### STATED PROBLEM
Could you print all the entries exactly?

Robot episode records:
# # #

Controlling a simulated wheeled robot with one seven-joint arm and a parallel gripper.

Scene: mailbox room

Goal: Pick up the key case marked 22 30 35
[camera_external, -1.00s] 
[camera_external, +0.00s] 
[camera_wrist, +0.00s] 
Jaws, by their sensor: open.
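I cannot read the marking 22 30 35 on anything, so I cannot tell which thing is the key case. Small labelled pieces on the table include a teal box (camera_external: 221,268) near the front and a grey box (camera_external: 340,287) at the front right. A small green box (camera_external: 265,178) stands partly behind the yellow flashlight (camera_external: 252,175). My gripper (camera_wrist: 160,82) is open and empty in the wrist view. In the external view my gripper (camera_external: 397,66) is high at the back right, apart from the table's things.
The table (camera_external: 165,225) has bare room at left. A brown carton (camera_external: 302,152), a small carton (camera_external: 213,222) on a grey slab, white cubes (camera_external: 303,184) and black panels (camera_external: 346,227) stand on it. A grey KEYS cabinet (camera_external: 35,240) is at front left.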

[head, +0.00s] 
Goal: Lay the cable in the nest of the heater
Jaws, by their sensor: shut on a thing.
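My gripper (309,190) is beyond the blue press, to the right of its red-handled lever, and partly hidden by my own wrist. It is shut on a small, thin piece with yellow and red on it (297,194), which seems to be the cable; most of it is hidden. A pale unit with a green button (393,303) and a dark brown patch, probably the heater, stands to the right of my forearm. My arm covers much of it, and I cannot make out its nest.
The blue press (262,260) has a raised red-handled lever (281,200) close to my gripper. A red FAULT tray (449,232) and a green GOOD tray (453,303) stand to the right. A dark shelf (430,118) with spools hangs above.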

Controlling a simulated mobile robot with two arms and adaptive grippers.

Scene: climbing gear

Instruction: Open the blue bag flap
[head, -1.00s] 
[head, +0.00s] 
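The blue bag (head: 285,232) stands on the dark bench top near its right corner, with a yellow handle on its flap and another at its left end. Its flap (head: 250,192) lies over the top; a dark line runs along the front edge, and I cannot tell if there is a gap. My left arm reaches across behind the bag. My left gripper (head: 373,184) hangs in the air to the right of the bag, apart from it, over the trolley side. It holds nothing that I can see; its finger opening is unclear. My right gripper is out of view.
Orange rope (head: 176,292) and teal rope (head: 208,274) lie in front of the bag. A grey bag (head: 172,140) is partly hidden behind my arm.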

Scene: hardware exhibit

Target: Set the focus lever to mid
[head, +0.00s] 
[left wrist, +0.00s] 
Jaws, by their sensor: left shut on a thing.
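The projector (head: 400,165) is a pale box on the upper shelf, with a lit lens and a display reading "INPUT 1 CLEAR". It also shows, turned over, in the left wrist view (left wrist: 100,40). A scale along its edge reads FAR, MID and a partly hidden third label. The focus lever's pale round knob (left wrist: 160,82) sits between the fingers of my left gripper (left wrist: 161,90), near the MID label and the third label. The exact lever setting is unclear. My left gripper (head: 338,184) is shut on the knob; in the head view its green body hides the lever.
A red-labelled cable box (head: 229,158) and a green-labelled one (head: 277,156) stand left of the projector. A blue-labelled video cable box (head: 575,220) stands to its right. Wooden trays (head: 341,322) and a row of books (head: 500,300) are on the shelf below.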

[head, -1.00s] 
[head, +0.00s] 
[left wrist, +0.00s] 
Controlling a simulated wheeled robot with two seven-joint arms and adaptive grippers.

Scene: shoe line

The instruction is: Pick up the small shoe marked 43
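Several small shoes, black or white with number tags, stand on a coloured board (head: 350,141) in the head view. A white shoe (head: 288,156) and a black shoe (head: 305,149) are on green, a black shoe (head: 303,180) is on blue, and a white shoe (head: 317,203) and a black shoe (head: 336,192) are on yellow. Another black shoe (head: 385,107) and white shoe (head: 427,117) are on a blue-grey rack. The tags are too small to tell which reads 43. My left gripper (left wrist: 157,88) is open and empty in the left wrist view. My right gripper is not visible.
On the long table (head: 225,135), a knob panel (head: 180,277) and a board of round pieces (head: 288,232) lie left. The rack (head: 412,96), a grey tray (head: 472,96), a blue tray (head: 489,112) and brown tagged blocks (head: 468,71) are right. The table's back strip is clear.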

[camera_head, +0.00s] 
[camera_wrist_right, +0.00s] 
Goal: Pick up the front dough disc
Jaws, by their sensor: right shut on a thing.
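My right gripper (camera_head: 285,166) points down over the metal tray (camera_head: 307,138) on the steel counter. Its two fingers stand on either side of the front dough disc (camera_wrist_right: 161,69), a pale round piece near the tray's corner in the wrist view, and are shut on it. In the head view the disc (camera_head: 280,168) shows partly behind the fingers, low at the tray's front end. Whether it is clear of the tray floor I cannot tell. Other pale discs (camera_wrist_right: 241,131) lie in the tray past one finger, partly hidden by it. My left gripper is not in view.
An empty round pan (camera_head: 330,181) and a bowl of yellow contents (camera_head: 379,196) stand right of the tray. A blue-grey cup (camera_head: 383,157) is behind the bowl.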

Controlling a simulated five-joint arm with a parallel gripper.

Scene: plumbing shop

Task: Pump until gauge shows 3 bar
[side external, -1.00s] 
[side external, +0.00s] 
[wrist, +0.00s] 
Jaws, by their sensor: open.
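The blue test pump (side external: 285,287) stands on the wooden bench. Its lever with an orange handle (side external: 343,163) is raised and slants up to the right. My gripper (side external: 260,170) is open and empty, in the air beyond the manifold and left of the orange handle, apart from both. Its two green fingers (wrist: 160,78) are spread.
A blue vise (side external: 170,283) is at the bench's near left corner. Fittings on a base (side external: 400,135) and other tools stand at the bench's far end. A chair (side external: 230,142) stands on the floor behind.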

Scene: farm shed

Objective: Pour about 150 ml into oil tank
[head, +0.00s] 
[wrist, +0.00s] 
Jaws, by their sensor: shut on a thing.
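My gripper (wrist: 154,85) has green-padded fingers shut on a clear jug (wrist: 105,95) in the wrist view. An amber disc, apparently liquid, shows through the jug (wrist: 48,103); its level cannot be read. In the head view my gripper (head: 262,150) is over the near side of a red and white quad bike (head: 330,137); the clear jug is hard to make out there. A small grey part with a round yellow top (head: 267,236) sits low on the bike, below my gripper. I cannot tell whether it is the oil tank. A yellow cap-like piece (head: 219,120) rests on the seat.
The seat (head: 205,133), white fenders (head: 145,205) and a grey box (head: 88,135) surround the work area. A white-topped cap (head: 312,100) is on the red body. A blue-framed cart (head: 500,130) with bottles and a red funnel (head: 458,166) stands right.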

# # #

### FINAL ANSWER
Controlling a simulated wheeled robot with one seven-joint arm and a parallel gripper.

Scene: mailbox room

Goal: Pick up the key case marked 22 30 35
[camera_external, -1.00s] 
[camera_external, +0.00s] 
[camera_wrist, +0.00s] 
Jaws, by their sensor: open.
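I cannot read the marking 22 30 35 on anything, so I cannot tell which thing is the key case. Small labelled pieces on the table include a teal box (camera_external: 221,268) near the front and a grey box (camera_external: 340,287) at the front right. A small green box (camera_external: 265,178) stands partly behind the yellow flashlight (camera_external: 252,175). My gripper (camera_wrist: 160,82) is open and empty in the wrist view. In the external view my gripper (camera_external: 397,66) is high at the back right, apart from the table's things.
The table (camera_external: 165,225) has bare room at left. A brown carton (camera_external: 302,152), a small carton (camera_external: 213,222) on a grey slab, white cubes (camera_external: 303,184) and black panels (camera_external: 346,227) stand on it. A grey KEYS cabinet (camera_external: 35,240) is at front left.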

[head, +0.00s] 
Goal: Lay the cable in the nest of the heater
Jaws, by their sensor: shut on a thing.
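My gripper (309,190) is beyond the blue press, to the right of its red-handled lever, and partly hidden by my own wrist. It is shut on a small, thin piece with yellow and red on it (297,194), which seems to be the cable; most of it is hidden. A pale unit with a green button (393,303) and a dark brown patch, probably the heater, stands to the right of my forearm. My arm covers much of it, and I cannot make out its nest.
The blue press (262,260) has a raised red-handled lever (281,200) close to my gripper. A red FAULT tray (449,232) and a green GOOD tray (453,303) stand to the right. A dark shelf (430,118) with spools hangs above.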

Controlling a simulated mobile robot with two arms and adaptive grippers.

Scene: climbing gear

Instruction: Open the blue bag flap
[head, -1.00s] 
[head, +0.00s] 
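The blue bag (head: 285,232) stands on the dark bench top near its right corner, with a yellow handle on its flap and another at its left end. Its flap (head: 250,192) lies over the top; a dark line runs along the front edge, and I cannot tell if there is a gap. My left arm reaches across behind the bag. My left gripper (head: 373,184) hangs in the air to the right of the bag, apart from it, over the trolley side. It holds nothing that I can see; its finger opening is unclear. My right gripper is out of view.
Orange rope (head: 176,292) and teal rope (head: 208,274) lie in front of the bag. A grey bag (head: 172,140) is partly hidden behind my arm.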

Scene: hardware exhibit

Target: Set the focus lever to mid
[head, +0.00s] 
[left wrist, +0.00s] 
Jaws, by their sensor: left shut on a thing.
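The projector (head: 400,165) is a pale box on the upper shelf, with a lit lens and a display reading "INPUT 1 CLEAR". It also shows, turned over, in the left wrist view (left wrist: 100,40). A scale along its edge reads FAR, MID and a partly hidden third label. The focus lever's pale round knob (left wrist: 160,82) sits between the fingers of my left gripper (left wrist: 161,90), near the MID label and the third label. The exact lever setting is unclear. My left gripper (head: 338,184) is shut on the knob; in the head view its green body hides the lever.
A red-labelled cable box (head: 229,158) and a green-labelled one (head: 277,156) stand left of the projector. A blue-labelled video cable box (head: 575,220) stands to its right. Wooden trays (head: 341,322) and a row of books (head: 500,300) are on the shelf below.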

[head, -1.00s] 
[head, +0.00s] 
[left wrist, +0.00s] 
Controlling a simulated wheeled robot with two seven-joint arms and adaptive grippers.

Scene: shoe line

The instruction is: Pick up the small shoe marked 43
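Several small shoes, black or white with number tags, stand on a coloured board (head: 350,141) in the head view. A white shoe (head: 288,156) and a black shoe (head: 305,149) are on green, a black shoe (head: 303,180) is on blue, and a white shoe (head: 317,203) and a black shoe (head: 336,192) are on yellow. Another black shoe (head: 385,107) and white shoe (head: 427,117) are on a blue-grey rack. The tags are too small to tell which reads 43. My left gripper (left wrist: 157,88) is open and empty in the left wrist view. My right gripper is not visible.
On the long table (head: 225,135), a knob panel (head: 180,277) and a board of round pieces (head: 288,232) lie left. The rack (head: 412,96), a grey tray (head: 472,96), a blue tray (head: 489,112) and brown tagged blocks (head: 468,71) are right. The table's back strip is clear.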

[camera_head, +0.00s] 
[camera_wrist_right, +0.00s] 
Goal: Pick up the front dough disc
Jaws, by their sensor: right shut on a thing.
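My right gripper (camera_head: 285,166) points down over the metal tray (camera_head: 307,138) on the steel counter. Its two fingers stand on either side of the front dough disc (camera_wrist_right: 161,69), a pale round piece near the tray's corner in the wrist view, and are shut on it. In the head view the disc (camera_head: 280,168) shows partly behind the fingers, low at the tray's front end. Whether it is clear of the tray floor I cannot tell. Other pale discs (camera_wrist_right: 241,131) lie in the tray past one finger, partly hidden by it. My left gripper is not in view.
An empty round pan (camera_head: 330,181) and a bowl of yellow contents (camera_head: 379,196) stand right of the tray. A blue-grey cup (camera_head: 383,157) is behind the bowl.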

Controlling a simulated five-joint arm with a parallel gripper.

Scene: plumbing shop

Task: Pump until gauge shows 3 bar
[side external, -1.00s] 
[side external, +0.00s] 
[wrist, +0.00s] 
Jaws, by their sensor: open.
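The blue test pump (side external: 285,287) stands on the wooden bench. Its lever with an orange handle (side external: 343,163) is raised and slants up to the right. My gripper (side external: 260,170) is open and empty, in the air beyond the manifold and left of the orange handle, apart from both. Its two green fingers (wrist: 160,78) are spread.
A blue vise (side external: 170,283) is at the bench's near left corner. Fittings on a base (side external: 400,135) and other tools stand at the bench's far end. A chair (side external: 230,142) stands on the floor behind.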

Scene: farm shed

Objective: Pour about 150 ml into oil tank
[head, +0.00s] 
[wrist, +0.00s] 
Jaws, by their sensor: shut on a thing.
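My gripper (wrist: 154,85) has green-padded fingers shut on a clear jug (wrist: 105,95) in the wrist view. An amber disc, apparently liquid, shows through the jug (wrist: 48,103); its level cannot be read. In the head view my gripper (head: 262,150) is over the near side of a red and white quad bike (head: 330,137); the clear jug is hard to make out there. A small grey part with a round yellow top (head: 267,236) sits low on the bike, below my gripper. I cannot tell whether it is the oil tank. A yellow cap-like piece (head: 219,120) rests on the seat.
The seat (head: 205,133), white fenders (head: 145,205) and a grey box (head: 88,135) surround the work area. A white-topped cap (head: 312,100) is on the red body. A blue-framed cart (head: 500,130) with bottles and a red funnel (head: 458,166) stands right.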

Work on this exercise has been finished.